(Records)
━━━
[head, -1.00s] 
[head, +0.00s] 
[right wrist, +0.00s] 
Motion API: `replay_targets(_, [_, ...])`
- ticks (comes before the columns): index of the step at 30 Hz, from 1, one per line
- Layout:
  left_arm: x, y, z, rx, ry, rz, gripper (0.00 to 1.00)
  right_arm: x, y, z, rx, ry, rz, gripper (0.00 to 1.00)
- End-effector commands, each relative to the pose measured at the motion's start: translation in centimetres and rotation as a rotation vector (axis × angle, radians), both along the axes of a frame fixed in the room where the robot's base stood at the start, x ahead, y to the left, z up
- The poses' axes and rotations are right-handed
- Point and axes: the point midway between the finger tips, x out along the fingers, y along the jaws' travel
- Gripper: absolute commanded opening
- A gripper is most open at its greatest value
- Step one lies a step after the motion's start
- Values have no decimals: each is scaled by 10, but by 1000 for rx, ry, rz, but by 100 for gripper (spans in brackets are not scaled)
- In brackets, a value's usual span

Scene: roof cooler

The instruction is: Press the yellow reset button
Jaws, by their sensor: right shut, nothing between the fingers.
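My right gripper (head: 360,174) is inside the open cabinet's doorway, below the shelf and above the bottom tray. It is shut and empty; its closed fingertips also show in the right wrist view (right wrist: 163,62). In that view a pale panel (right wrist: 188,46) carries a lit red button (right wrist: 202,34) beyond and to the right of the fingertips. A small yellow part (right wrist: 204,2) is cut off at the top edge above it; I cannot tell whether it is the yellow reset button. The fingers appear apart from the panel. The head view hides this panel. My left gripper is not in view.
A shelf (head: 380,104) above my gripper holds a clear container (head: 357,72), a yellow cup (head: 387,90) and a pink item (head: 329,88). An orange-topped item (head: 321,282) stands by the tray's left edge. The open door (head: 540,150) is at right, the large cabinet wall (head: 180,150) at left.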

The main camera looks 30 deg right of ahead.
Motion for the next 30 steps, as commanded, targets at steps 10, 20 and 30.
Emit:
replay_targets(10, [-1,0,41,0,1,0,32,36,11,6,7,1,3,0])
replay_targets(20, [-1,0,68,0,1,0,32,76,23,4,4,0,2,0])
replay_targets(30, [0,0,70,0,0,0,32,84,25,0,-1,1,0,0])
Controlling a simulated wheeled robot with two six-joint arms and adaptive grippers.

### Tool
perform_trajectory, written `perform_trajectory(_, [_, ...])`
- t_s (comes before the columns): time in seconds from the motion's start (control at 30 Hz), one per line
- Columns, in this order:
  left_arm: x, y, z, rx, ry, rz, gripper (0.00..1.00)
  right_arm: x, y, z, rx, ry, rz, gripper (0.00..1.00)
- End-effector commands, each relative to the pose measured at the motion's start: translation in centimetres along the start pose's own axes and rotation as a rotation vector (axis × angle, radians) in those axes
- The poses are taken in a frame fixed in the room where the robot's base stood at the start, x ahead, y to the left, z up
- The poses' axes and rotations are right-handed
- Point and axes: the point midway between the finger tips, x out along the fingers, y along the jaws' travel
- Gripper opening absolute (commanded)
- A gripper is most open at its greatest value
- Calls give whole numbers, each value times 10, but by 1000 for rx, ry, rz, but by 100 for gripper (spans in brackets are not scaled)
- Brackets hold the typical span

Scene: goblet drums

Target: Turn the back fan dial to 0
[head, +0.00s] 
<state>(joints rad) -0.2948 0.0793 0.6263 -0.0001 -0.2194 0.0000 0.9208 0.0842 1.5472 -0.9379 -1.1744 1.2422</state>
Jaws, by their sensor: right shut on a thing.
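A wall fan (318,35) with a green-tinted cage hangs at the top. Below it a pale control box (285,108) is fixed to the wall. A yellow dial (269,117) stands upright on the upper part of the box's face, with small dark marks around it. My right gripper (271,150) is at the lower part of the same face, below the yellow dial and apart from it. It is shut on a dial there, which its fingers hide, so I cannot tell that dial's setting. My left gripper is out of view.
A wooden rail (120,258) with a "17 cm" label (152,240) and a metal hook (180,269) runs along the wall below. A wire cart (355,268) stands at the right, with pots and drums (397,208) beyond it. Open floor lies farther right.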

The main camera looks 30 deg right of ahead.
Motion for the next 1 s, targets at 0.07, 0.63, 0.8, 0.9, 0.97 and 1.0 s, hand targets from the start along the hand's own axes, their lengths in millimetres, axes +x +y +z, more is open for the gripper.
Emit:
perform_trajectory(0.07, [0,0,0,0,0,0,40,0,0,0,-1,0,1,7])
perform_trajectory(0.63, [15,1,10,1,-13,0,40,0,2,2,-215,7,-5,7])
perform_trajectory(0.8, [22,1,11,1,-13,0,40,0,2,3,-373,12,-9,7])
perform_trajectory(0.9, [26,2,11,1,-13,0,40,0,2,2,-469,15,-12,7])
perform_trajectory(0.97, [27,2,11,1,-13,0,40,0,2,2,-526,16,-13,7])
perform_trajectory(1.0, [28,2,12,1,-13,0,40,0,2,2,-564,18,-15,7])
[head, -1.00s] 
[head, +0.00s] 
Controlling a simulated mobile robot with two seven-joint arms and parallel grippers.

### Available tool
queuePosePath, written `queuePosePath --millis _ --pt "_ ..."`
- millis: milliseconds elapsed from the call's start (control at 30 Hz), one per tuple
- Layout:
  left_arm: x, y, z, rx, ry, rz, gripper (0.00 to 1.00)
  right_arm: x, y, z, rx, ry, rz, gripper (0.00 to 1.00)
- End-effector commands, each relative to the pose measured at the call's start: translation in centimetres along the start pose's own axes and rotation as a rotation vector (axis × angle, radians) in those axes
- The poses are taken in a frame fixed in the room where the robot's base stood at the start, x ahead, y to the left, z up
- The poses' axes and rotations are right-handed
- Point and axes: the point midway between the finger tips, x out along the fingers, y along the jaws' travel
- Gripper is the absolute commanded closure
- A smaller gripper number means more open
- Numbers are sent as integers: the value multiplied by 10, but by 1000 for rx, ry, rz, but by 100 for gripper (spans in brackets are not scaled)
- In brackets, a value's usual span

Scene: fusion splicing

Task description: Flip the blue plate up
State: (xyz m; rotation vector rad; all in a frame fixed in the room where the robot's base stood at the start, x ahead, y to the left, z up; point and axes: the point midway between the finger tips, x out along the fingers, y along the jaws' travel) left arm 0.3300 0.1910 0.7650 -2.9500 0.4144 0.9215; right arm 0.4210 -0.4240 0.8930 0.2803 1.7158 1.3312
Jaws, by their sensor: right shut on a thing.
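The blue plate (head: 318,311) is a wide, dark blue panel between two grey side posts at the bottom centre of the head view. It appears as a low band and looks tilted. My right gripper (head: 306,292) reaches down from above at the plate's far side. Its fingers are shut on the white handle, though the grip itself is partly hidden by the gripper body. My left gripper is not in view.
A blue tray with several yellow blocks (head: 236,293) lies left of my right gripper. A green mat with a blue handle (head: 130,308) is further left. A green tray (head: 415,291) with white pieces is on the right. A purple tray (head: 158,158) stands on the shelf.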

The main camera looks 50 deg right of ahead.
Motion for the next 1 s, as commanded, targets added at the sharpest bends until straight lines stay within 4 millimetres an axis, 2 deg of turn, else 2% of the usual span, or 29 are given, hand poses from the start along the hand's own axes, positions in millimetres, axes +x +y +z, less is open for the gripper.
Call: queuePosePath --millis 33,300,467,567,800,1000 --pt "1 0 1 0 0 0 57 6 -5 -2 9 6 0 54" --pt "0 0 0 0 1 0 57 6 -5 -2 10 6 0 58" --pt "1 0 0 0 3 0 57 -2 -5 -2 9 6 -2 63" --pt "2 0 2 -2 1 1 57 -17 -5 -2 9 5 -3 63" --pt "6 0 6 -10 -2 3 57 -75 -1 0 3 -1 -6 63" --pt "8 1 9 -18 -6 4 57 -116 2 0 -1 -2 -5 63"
━━━
Stated goal: The records above should be repeated in full, exactly as given.

Answer for this exercise:
[head, -1.00s] 
[head, +0.00s] 
[right wrist, +0.00s] 
Motion API: `replay_targets(_, [_, ...])`
- ticks (comes before the columns): index of the step at 30 Hz, from 1, one per line
- Layout:
  left_arm: x, y, z, rx, ry, rz, gripper (0.00 to 1.00)
  right_arm: x, y, z, rx, ry, rz, gripper (0.00 to 1.00)
- End-effector commands, each relative to the pose measured at the motion's start: translation in centimetres and rotation as a rotation vector (axis × angle, radians), both along the axes of a frame fixed in the room where the robot's base stood at the start, x ahead, y to the left, z up
- The poses' axes and rotations are right-handed
- Point and axes: the point midway between the finger tips, x out along the fingers, y along the jaws' travel
- Gripper: absolute commanded opening
- A gripper is most open at its greatest value
- Step one lies a step after the motion's start
- Values have no decimals: each is scaled by 10, but by 1000 for rx, ry, rz, but by 100 for gripper (spans in brackets are not scaled)
- In brackets, a value's usual span

Scene: roof cooler

The instruction is: Press the yellow reset button
Jaws, by their sensor: right shut, nothing between the fingers.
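My right gripper (head: 360,174) is inside the open cabinet's doorway, below the shelf and above the bottom tray. It is shut and empty; its closed fingertips also show in the right wrist view (right wrist: 163,62). In that view a pale panel (right wrist: 188,46) carries a lit red button (right wrist: 202,34) beyond and to the right of the fingertips. A small yellow part (right wrist: 204,2) is cut off at the top edge above it; I cannot tell whether it is the yellow reset button. The fingers appear apart from the panel. The head view hides this panel. My left gripper is not in view.
A shelf (head: 380,104) above my gripper holds a clear container (head: 357,72), a yellow cup (head: 387,90) and a pink item (head: 329,88). An orange-topped item (head: 321,282) stands by the tray's left edge. The open door (head: 540,150) is at right, the large cabinet wall (head: 180,150) at left.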

The main camera looks 30 deg right of ahead.
Motion for the next 30 steps, as commanded, targets at steps 10, 20 and 30.
Emit:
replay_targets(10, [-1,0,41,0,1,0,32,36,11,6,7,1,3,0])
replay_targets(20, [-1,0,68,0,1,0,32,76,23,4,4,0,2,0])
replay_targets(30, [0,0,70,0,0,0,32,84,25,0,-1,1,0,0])
Controlling a simulated wheeled robot with two six-joint arms and adaptive grippers.

### Tool
perform_trajectory, written `perform_trajectory(_, [_, ...])`
- t_s (comes before the columns): time in seconds from the motion's start (control at 30 Hz), one per line
- Columns, in this order:
  left_arm: x, y, z, rx, ry, rz, gripper (0.00..1.00)
  right_arm: x, y, z, rx, ry, rz, gripper (0.00..1.00)
- End-effector commands, each relative to the pose measured at the motion's start: translation in centimetres along the start pose's own axes and rotation as a rotation vector (axis × angle, radians) in those axes
- The poses are taken in a frame fixed in the room where the robot's base stood at the start, x ahead, y to the left, z up
- The poses' axes and rotations are right-handed
- Point and axes: the point midway between the finger tips, x out along the fingers, y along the jaws' travel
- Gripper opening absolute (commanded)
- A gripper is most open at its greatest value
- Calls give whole numbers, each value times 10, but by 1000 for rx, ry, rz, but by 100 for gripper (spans in brackets are not scaled)
- Brackets hold the typical span

Scene: goblet drums

Target: Turn the back fan dial to 0
[head, +0.00s] 
<state>(joints rad) -0.2948 0.0793 0.6263 -0.0001 -0.2194 0.0000 0.9208 0.0842 1.5472 -0.9379 -1.1744 1.2422</state>
Jaws, by their sensor: right shut on a thing.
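A wall fan (318,35) with a green-tinted cage hangs at the top. Below it a pale control box (285,108) is fixed to the wall. A yellow dial (269,117) stands upright on the upper part of the box's face, with small dark marks around it. My right gripper (271,150) is at the lower part of the same face, below the yellow dial and apart from it. It is shut on a dial there, which its fingers hide, so I cannot tell that dial's setting. My left gripper is out of view.
A wooden rail (120,258) with a "17 cm" label (152,240) and a metal hook (180,269) runs along the wall below. A wire cart (355,268) stands at the right, with pots and drums (397,208) beyond it. Open floor lies farther right.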

The main camera looks 30 deg right of ahead.
Motion for the next 1 s, targets at 0.07, 0.63, 0.8, 0.9, 0.97 and 1.0 s, hand targets from the start along the hand's own axes, their lengths in millimetres, axes +x +y +z, more is open for the gripper.
Emit:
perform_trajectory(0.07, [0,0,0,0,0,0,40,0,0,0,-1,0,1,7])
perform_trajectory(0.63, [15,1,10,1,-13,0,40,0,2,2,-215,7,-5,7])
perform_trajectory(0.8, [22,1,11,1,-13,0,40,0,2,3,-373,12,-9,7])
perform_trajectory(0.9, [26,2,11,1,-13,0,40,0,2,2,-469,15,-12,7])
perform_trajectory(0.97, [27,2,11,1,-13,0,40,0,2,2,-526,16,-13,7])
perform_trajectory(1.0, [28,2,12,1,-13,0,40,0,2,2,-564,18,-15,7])
[head, -1.00s] 
[head, +0.00s] 
Controlling a simulated mobile robot with two seven-joint arms and parallel grippers.

### Available tool
queuePosePath, written `queuePosePath --millis _ --pt "_ ..."`
- millis: milliseconds elapsed from the call's start (control at 30 Hz), one per tuple
- Layout:
  left_arm: x, y, z, rx, ry, rz, gripper (0.00 to 1.00)
  right_arm: x, y, z, rx, ry, rz, gripper (0.00 to 1.00)
- End-effector commands, each relative to the pose measured at the call's start: translation in centimetres along the start pose's own axes and rotation as a rotation vector (axis × angle, radians) in those axes
- The poses are taken in a frame fixed in the room where the robot's base stood at the start, x ahead, y to the left, z up
- The poses' axes and rotations are right-handed
- Point and axes: the point midway between the finger tips, x out along the fingers, y along the jaws' travel
- Gripper is the absolute commanded closure
- A smaller gripper number means more open
- Numbers are sent as integers: the value multiplied by 10, but by 1000 for rx, ry, rz, but by 100 for gripper (spans in brackets are not scaled)
- In brackets, a value's usual span

Scene: fusion splicing

Task description: Flip the blue plate up
State: (xyz m; rotation vector rad; all in a frame fixed in the room where the robot's base stood at the start, x ahead, y to the left, z up; point and axes: the point midway between the finger tips, x out along the fingers, y along the jaws' travel) left arm 0.3300 0.1910 0.7650 -2.9500 0.4144 0.9215; right arm 0.4210 -0.4240 0.8930 0.2803 1.7158 1.3312
Jaws, by their sensor: right shut on a thing.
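The blue plate (head: 318,311) is a wide, dark blue panel between two grey side posts at the bottom centre of the head view. It appears as a low band and looks tilted. My right gripper (head: 306,292) reaches down from above at the plate's far side. Its fingers are shut on the white handle, though the grip itself is partly hidden by the gripper body. My left gripper is not in view.
A blue tray with several yellow blocks (head: 236,293) lies left of my right gripper. A green mat with a blue handle (head: 130,308) is further left. A green tray (head: 415,291) with white pieces is on the right. A purple tray (head: 158,158) stands on the shelf.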

The main camera looks 50 deg right of ahead.
Motion for the next 1 s, as commanded, targets added at the sharpest bends until straight lines stay within 4 millimetres an axis, 2 deg of turn, else 2% of the usual span, or 29 are given, hand poses from the start along the hand's own axes, positions in millimetres, axes +x +y +z, less is open for the gripper.
Call: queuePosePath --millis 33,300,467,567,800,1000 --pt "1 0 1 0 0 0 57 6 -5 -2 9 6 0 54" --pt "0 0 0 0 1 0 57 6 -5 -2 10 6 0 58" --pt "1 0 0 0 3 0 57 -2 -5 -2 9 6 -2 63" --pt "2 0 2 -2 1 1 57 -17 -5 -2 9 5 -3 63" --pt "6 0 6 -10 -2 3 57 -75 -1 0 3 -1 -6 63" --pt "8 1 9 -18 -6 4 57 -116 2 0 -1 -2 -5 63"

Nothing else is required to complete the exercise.